Your task: Search the data for the word "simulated". Reproduce every line where it is found.

(Stored data)
****************************************

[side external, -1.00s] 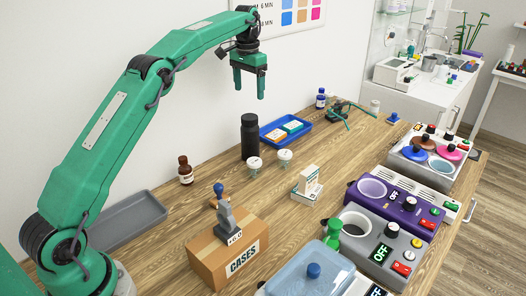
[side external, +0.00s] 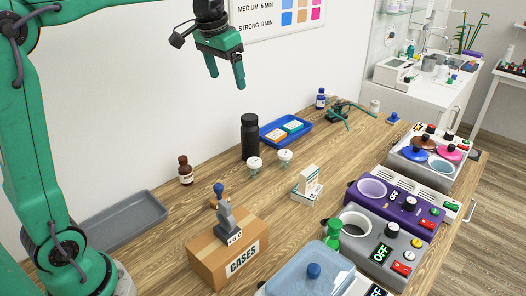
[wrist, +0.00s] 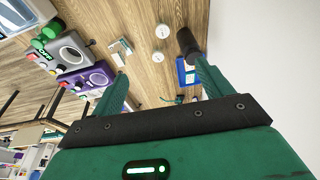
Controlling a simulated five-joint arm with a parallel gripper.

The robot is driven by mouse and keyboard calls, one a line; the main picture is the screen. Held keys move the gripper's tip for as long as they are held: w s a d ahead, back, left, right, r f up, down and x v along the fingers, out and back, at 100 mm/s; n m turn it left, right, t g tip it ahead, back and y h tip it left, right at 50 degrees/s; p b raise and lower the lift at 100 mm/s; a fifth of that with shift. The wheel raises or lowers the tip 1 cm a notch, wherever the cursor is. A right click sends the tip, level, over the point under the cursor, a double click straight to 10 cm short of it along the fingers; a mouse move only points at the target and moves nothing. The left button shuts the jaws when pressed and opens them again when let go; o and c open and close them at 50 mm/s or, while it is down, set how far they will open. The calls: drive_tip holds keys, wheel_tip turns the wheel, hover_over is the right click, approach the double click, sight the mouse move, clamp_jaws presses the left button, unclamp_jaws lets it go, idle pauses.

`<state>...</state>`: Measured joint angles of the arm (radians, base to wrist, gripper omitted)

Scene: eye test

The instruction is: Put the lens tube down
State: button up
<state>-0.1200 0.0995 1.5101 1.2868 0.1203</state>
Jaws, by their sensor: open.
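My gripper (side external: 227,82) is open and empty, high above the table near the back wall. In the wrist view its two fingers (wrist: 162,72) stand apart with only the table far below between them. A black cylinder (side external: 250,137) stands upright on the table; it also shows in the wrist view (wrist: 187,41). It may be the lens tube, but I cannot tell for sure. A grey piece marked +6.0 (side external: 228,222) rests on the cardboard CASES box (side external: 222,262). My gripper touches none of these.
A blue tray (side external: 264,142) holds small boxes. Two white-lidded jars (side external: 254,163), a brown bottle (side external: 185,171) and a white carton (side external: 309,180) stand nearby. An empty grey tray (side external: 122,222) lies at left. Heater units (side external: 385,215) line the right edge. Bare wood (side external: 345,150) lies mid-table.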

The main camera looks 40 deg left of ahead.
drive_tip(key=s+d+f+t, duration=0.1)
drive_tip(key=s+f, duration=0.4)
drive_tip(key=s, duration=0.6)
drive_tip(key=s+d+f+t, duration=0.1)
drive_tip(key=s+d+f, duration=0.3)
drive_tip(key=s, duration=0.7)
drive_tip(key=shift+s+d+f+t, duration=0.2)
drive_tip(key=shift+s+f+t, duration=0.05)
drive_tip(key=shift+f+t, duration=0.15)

****************************************

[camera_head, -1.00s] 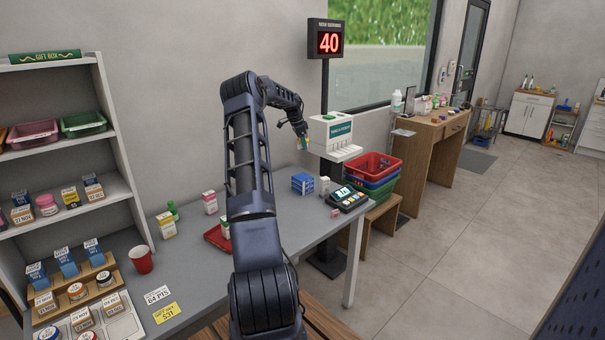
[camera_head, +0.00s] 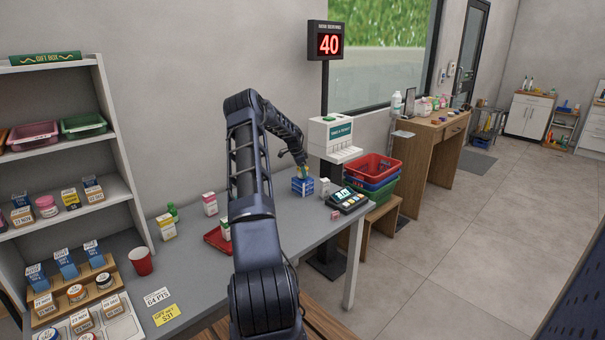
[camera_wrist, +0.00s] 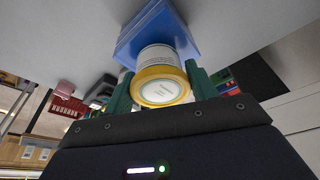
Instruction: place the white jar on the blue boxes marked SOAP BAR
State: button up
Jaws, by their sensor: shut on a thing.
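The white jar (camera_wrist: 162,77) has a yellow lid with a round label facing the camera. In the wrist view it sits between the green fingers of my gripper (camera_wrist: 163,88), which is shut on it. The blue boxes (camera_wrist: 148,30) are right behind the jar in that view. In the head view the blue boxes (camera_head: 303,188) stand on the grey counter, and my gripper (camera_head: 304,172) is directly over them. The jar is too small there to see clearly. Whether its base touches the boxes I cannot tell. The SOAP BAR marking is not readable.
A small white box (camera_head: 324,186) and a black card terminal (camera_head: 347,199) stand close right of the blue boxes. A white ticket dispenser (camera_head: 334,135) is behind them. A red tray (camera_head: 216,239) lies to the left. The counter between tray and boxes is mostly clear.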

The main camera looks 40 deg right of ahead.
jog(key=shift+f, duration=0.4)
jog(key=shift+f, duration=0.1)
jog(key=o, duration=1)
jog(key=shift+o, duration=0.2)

****************************************

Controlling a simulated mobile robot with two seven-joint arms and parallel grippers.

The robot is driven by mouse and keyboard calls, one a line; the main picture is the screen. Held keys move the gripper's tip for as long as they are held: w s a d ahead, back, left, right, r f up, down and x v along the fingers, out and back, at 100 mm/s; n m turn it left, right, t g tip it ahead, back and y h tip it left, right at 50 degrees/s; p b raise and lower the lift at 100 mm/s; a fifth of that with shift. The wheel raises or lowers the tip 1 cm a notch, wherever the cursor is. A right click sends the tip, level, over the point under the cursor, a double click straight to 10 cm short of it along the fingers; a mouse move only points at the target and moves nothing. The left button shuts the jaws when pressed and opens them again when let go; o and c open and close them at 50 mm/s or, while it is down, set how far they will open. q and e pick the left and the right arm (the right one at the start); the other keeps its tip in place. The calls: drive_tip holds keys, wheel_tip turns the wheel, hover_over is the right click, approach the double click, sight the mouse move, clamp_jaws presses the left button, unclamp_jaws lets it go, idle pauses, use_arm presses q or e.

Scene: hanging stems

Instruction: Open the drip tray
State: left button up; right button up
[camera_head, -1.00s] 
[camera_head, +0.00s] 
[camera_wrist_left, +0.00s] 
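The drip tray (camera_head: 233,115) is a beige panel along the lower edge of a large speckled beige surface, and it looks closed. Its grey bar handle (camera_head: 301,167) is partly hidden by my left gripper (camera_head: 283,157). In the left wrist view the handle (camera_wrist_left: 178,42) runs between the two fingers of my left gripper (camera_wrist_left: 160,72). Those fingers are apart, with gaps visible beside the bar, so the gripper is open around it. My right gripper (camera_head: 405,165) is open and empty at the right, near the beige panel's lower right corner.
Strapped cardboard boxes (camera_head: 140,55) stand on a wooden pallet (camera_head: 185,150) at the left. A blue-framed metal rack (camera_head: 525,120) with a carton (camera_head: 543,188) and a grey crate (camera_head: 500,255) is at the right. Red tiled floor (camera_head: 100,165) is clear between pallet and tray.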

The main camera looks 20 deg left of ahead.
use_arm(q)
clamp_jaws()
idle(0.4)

****************************************

Written solution:
Controlling a simulated five-joint arm with a parallel gripper.
Controlling a simulated mobile robot with two seven-joint arms and parallel grippers.

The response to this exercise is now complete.